Keeping investment banks afloat generated two types of polar opposite reactions – it was either perceived as an abuse of public trust and an unprecedented expansion of federal power or as a necessary measure to maintain financial stability. Wallach sets out to understand the impact of these policies in terms of legitimacy. It is not simply a question of whether the bailouts were strictly speaking legal, but whether the public and elites perceived them as legitimate.

Wallach takes legitimacy and the rule of law at heart. He describes his understanding of legitimacy as being non-normative, he takes it to be a positive social fact. When legitimacy of governmental action is tarnished by measures the public does not understand, the entire political system is at threat, which is why it is essential to strengthen perceived legitimacy. His object is that of the 2008 crisis but in fact his analysis goes much further than this. His book is animated by a staunch rejection of arbitrary rule. The challenge is, according to him, to reject Carl Schmitt’s thesis which has it that democracies, because of their adherence to the rule of law, will lack sufficient flexibility to react fast enough in times of crisis. In times of need, democratic governments should not bypass the law, argues Wallach. He makes a deontological claim as well a consequentialist one: arbitrariness backfires, as it fuels contestation. Wallach’s goal is to provide a blueprint for ensuring the preservation of the legitimacy. The author’s enterprise is not simply explanatory, he wishes to offer a way out of the classical problem of arbitrariness.

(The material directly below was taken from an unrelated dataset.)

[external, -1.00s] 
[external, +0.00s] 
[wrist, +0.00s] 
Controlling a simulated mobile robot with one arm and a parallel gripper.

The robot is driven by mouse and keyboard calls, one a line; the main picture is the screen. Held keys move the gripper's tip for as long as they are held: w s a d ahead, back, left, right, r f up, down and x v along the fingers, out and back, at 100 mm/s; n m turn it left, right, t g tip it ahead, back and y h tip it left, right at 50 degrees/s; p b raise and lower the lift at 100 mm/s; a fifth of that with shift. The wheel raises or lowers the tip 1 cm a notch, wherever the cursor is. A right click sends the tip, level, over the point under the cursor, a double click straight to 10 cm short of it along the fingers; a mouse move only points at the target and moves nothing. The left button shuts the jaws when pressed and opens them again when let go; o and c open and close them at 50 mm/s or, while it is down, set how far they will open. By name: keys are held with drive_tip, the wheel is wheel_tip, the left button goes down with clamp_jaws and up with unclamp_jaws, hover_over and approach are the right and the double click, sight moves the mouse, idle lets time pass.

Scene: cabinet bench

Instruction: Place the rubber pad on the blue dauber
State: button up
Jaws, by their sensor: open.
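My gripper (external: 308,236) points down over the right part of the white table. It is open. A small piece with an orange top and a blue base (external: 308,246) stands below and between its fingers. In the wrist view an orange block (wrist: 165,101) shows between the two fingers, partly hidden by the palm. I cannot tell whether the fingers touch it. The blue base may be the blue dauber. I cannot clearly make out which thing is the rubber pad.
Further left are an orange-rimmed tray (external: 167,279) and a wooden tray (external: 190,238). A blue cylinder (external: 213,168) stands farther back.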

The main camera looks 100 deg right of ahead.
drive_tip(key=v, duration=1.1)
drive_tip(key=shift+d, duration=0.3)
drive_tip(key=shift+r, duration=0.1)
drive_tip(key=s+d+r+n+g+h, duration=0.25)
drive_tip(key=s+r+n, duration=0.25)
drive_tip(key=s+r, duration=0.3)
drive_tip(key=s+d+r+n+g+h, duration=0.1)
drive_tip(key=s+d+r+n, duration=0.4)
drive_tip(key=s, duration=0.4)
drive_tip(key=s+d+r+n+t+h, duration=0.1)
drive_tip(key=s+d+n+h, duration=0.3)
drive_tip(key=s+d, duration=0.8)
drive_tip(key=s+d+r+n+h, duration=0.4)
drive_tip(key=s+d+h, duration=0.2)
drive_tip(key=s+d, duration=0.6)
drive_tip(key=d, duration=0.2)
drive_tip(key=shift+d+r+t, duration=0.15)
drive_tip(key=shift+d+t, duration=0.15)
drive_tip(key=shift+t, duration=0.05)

Wallach starts by providing a detailed account of how the Bush and Obama administrations reacted to Wall Street’s turmoil in chapters 3 to 6. He puts them on a continuum of interventionism and unplanned measures taken without attempting to legitimise them in the eye of the public. He uses the concept of ‘adhocracy’ to describe the state’s unpredictable pattern of response: unelected officials proceeding ad hoc, providing hurried responses based on obscure legal sources. There was no planned coherent reaction but only haphazard answers to complex legal challenges posed by the financial system’s ruin. Wallach is well documented and offers a persuasive presentation of the facts. He takes the reader through the initial bailout of investment banks and the Federal Reserve’s unparalleled interventionism. A question posed is whether the subsequent success of this ‘adhocracy’ (the estimated costs of the crisis were averted and much quicker than expected, too) in itself sufficed to legitimise it. The author’s answer is negative, because the public did not perceive it as such. The banks were saved, the financial system kept afloat, but perception of governmental action irremediably damaged. Wallach seeks to offer policymakers a model for legitimacy building that takes into account blunders made by the Bush and Obama administrations.

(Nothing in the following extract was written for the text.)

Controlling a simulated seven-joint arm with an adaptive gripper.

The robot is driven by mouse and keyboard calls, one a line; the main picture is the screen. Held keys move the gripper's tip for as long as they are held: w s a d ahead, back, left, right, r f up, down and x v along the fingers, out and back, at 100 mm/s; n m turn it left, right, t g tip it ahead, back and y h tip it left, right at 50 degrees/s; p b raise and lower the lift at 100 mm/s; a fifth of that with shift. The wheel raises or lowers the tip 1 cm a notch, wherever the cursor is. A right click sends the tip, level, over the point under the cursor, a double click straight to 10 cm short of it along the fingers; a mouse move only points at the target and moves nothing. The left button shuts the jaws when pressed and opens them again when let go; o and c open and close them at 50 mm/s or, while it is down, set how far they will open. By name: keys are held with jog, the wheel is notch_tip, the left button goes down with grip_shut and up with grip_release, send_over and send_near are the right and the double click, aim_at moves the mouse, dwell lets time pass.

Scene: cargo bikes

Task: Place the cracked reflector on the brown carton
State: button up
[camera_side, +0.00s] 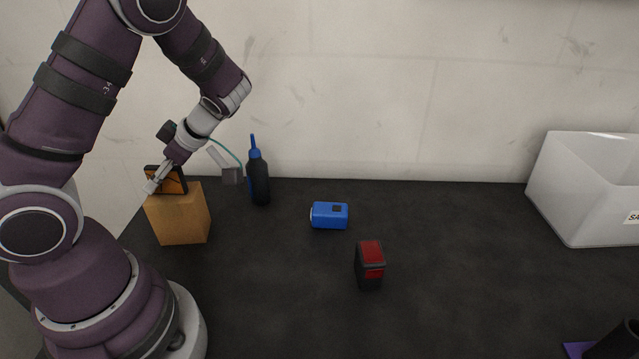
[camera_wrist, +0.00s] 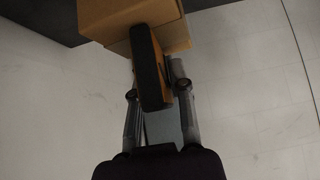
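The cracked reflector (camera_side: 177,181) is an orange plate in a black frame, standing upright at the top of the brown carton (camera_side: 184,222), near its left side. Whether it rests on the carton or hangs just above it, I cannot tell for sure. In the wrist view the reflector (camera_wrist: 146,65) shows edge-on, with the carton (camera_wrist: 110,22) behind it. My gripper (camera_side: 157,180) is at the reflector, with one finger on each side of it in the wrist view (camera_wrist: 153,80). It looks shut on the reflector; the exact contact is partly hidden.
A dark bottle with a blue top (camera_side: 258,180) stands right of the carton. A blue box-shaped item (camera_side: 329,215) and a black-and-red light (camera_side: 369,266) are mid-table. A white bin (camera_side: 575,200) stands at the right. A purple item (camera_side: 578,349) lies at lower right.

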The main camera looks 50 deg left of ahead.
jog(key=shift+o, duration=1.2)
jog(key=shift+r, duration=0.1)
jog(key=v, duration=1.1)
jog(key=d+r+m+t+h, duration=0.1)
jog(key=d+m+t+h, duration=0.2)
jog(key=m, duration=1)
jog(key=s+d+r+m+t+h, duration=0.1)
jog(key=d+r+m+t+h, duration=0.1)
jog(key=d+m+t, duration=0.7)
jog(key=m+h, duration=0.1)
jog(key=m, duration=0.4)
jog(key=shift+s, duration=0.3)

The most interesting part of the book can be found in chapters 6 and 7, where he offers propositions to foster legitimacy in times of crisis. He discusses the idea that government accountability on how taxpayers’ money is spent should be pushed for. As Wallach shows though, this is unsatisfying. There were accountability mechanisms at play, monitoring how much the bailouts cost. Yet opponents to the government’s interventionism still debated the numbers. The real issue is therefore rooted in legitimacy building, not accountability mechanisms which do not satisfy those who already distrust the government.

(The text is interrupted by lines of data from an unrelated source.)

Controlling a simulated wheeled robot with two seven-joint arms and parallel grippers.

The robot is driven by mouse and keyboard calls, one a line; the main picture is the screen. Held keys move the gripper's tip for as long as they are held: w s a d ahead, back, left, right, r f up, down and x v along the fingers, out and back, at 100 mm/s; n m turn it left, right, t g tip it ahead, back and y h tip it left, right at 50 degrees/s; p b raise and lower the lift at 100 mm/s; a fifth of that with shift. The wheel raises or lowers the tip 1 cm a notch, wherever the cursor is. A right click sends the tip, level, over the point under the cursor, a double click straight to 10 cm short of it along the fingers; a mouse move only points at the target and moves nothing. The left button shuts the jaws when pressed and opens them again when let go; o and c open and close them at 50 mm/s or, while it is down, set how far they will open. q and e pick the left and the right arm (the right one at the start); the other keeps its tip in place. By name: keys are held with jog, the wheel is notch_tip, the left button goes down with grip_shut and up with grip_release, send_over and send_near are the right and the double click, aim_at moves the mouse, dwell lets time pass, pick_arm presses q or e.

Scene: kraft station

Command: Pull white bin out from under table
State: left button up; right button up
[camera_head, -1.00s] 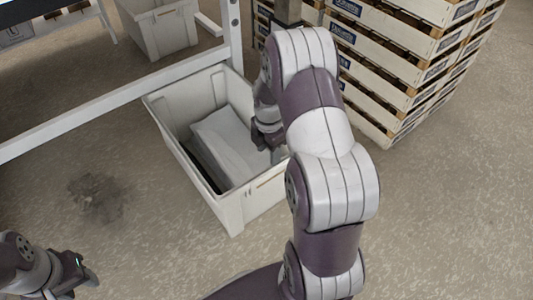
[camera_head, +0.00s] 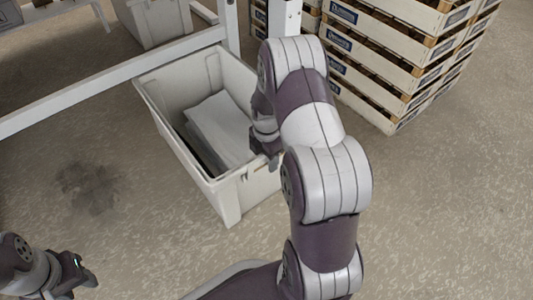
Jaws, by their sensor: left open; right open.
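The white bin (camera_head: 230,200) stands on the floor, partly under the table frame (camera_head: 110,80), with its near corner out in front. White, flat-looking contents (camera_head: 217,125) lie inside it. My right gripper (camera_head: 268,160) is at the bin's right rim, partly hidden by my right arm. It is open, and I cannot tell whether its fingers straddle or touch the rim. My left gripper (camera_head: 85,275) is open and empty above the floor at the lower left, well apart from the bin.
Another white bin (camera_head: 158,20) stands farther back under the table. Stacked wooden crates (camera_head: 400,60) stand at the right behind my right arm. A white table leg (camera_head: 231,35) rises just behind the bin. The floor (camera_head: 130,230) in front and at left is clear, with a dark stain.

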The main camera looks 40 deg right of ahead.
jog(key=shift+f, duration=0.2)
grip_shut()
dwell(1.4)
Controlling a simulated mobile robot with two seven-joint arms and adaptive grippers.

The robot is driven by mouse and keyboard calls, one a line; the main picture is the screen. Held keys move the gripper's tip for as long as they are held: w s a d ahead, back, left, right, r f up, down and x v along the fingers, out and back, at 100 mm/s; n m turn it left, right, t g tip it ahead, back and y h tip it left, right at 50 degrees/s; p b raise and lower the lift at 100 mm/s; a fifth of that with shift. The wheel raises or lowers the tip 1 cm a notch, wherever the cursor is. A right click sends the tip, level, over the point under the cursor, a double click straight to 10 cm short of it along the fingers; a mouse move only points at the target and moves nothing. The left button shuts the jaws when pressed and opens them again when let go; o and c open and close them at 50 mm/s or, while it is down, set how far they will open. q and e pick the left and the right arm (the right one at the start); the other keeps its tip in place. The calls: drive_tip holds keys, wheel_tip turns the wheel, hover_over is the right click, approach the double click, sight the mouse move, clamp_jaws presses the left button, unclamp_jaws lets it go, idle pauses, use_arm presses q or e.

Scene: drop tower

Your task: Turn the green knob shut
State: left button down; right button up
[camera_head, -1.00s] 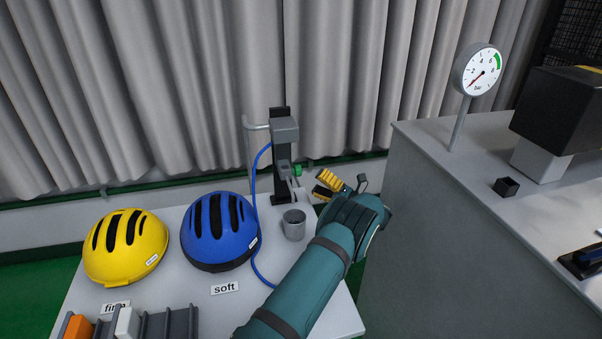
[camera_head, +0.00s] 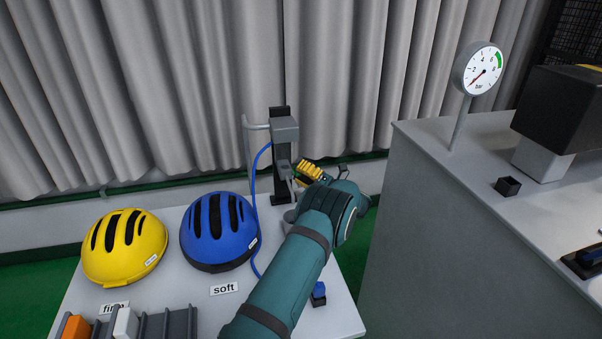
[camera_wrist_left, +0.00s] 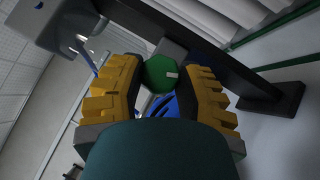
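The green knob (camera_wrist_left: 160,73) shows in the left wrist view, round with a pale mark on its face, between the two yellow fingers of my left gripper (camera_wrist_left: 164,70). The fingers are spread on either side of the knob; I cannot tell whether they touch it. In the head view the left gripper (camera_head: 302,172) is at the dark upright stand (camera_head: 280,160) with a grey head, and it hides the knob. My right gripper is not in view.
A blue helmet (camera_head: 215,228) and a yellow helmet (camera_head: 125,245) sit on the white table left of my arm. A blue hose (camera_head: 254,205) runs down beside the stand. A dial gauge (camera_head: 478,70) stands on the grey counter (camera_head: 430,150) at right.

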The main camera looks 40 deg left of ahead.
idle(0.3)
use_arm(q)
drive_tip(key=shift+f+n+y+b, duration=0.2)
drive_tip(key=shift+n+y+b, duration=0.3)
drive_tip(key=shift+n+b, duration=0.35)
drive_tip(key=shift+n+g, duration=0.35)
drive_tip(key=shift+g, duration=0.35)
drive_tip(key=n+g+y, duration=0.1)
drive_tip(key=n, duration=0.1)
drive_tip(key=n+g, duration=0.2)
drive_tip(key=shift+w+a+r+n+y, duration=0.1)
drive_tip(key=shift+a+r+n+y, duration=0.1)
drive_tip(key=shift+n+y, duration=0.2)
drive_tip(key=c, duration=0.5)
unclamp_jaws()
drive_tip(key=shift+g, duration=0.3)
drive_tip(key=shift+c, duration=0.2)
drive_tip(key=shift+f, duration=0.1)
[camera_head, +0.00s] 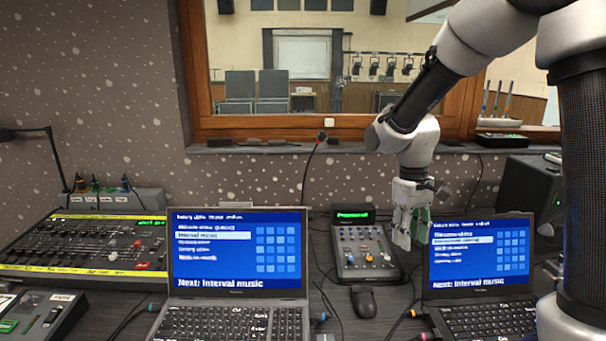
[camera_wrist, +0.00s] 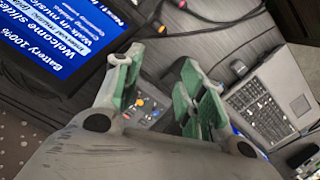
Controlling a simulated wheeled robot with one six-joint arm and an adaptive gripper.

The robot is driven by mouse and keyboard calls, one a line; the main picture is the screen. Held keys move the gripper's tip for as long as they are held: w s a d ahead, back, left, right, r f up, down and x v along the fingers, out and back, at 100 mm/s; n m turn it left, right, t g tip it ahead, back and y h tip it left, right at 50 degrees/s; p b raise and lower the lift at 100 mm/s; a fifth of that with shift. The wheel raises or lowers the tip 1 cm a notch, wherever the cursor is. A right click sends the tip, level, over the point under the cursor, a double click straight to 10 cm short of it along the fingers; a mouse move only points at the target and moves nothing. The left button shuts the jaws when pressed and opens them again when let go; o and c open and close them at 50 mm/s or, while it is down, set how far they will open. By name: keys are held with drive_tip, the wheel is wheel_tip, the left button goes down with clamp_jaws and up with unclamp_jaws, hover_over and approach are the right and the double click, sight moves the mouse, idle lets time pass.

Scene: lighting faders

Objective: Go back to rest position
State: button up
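My gripper (camera_head: 406,232) hangs downward from my arm in the head view, in front of the small fader console's right side and left of the right laptop. In the wrist view my gripper (camera_wrist: 158,82) shows its green-padded fingers spread apart with nothing between the pads. The small fader console (camera_head: 362,262), grey with several knobs, faders and a green display, stands on the desk. Part of this console (camera_wrist: 148,108) shows beyond and between the fingers in the wrist view. I cannot tell how high my fingertips are above the desk.
A left laptop (camera_head: 237,250) and a right laptop (camera_head: 480,255) stand open with blue screens. A black mouse (camera_head: 363,301) lies between them. A gooseneck microphone (camera_head: 314,165) rises behind. A large mixing desk (camera_head: 85,245) is at left, a dark speaker box (camera_head: 530,190) at right. Cables cross the desk.

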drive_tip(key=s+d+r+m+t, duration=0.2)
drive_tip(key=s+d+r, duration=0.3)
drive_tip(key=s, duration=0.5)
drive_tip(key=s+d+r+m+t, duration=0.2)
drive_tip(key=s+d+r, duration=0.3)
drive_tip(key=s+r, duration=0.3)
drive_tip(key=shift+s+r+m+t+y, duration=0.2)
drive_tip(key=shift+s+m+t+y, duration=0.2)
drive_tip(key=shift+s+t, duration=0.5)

In chapter 7, Wallach reminds the reader how the Tea Party grew out of protest against the Obama administration’s plan to help underwater mortgage holders [187]. The movement muted into a national force, able to challenge the GOP in a series of primary victories and influencing the party’s doctrine. He also mentions the Occupy Wall Street movement and how it emerged from this legitimacy deficit. Wallach forces the reader to recognize the centrality of the question of legitimacy with regard to the 2008 crisis on the American political spectrum, given that it reshuffled the cards and created new party lines.

Wallach offers several pieces of policy advice in his conclusion: increasing transparency, involving Congress more, creating a ‘slush fund’ and giving the Treasury absolute discretion on how to use it, but requiring near-instantaneous reporting on how it would be used. Creating an emergency fund for banks facing meltdown makes consequentialist sense – there is a need for a practical and quick response. Yet we may ask why the question is not how to find ways to prevent such financial catastrophes in the first place. Pushing for stricter financial accountability and reforming banking methods could help prevent or minimize such crisis. Even if this were not the case, surely discussing the financial sector’s responsibility in this fiasco alongside that of the government’s is necessary. Yet Wallach is not interested in this discussion. He reasons ex post facto and never seems to question what caused the crisis. Wallach would retort that this is simply not the object of his book, and indeed much has already been said about reforming the financial sector since the crisis, but very little on the way it affected the perception of government legitimacy. This is why this book matters.

Unfortunately, Wallach rejoices too soon. The response to the crisis was indeed perceived as illegitimate. This is deeply worrying to him but, writing in 2014, he states that he is relieved its impact was so limited. In the wake of the populist turn in the 2016 presidential elections, his words have a chilling force: ‘the lack of attention to legitimation, while worrying in many ways, has not led to a broader social destabilization or a full-blown rejection of the government’s legitimacy – let alone to the rise of a charismatic leader claiming to speak on behalf of the whole people’ [41]. The presidential primaries have been marred by accusations against the so-called establishment both from the Democrat and Republican camps, with candidates claiming to embody the voice of the people against the corrupt financial sector and political class. Wallach’s words have a chilling echo. The recent populist turn unfortunately proves his point – legitimacy matters greatly and has been overlooked for far too long.